* OBJECTIVE: Retype the opening lines of the data exactly, stopping after the line that contains "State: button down". Skip every picture.

* SUPPLIED INFORMATION:
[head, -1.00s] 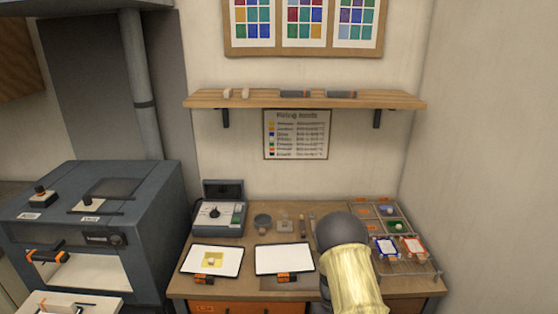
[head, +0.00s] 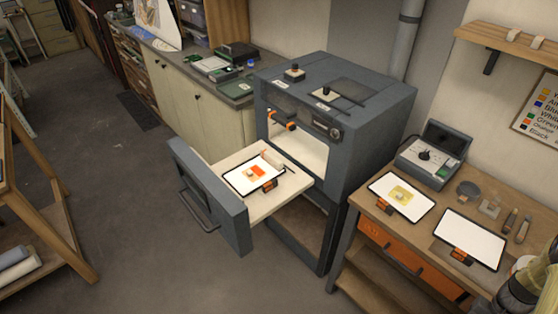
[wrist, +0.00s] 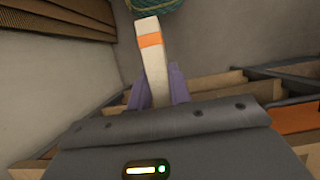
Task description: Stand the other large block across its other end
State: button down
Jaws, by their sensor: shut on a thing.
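In the wrist view, my gripper (wrist: 158,92) has purple fingers shut on a long cream block (wrist: 152,62) with an orange band near its far end. The held block points away from the wrist. In the head view, an open drawer (head: 218,158) of the grey kiln holds a white sheet (head: 240,181) with an orange patch (head: 257,171). A pale block (head: 272,159) lies at the sheet's far right end, and a small pale piece (head: 250,174) sits near its middle.
The grey kiln (head: 345,100) stands behind the drawer. The bench (head: 365,205) at right holds two white sheets (head: 402,190) (head: 470,240) and a grey device (head: 428,160). Floor left of the drawer is clear.

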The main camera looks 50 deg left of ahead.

* WRITTEN ANSWER:
[head, -1.00s] 
[head, +0.00s] 
[wrist, +0.00s] 
Task description: Stand the other large block across its other end
State: button down

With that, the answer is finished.